Exercise directions:
Repeat the listing in full, preserving every character.

Material provided:
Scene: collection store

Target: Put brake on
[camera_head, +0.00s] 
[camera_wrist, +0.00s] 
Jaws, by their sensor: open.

Output for this exercise:
Scene: collection store

Target: Put brake on
[camera_head, +0.00s] 
[camera_wrist, +0.00s] 
Jaws, by their sensor: open.

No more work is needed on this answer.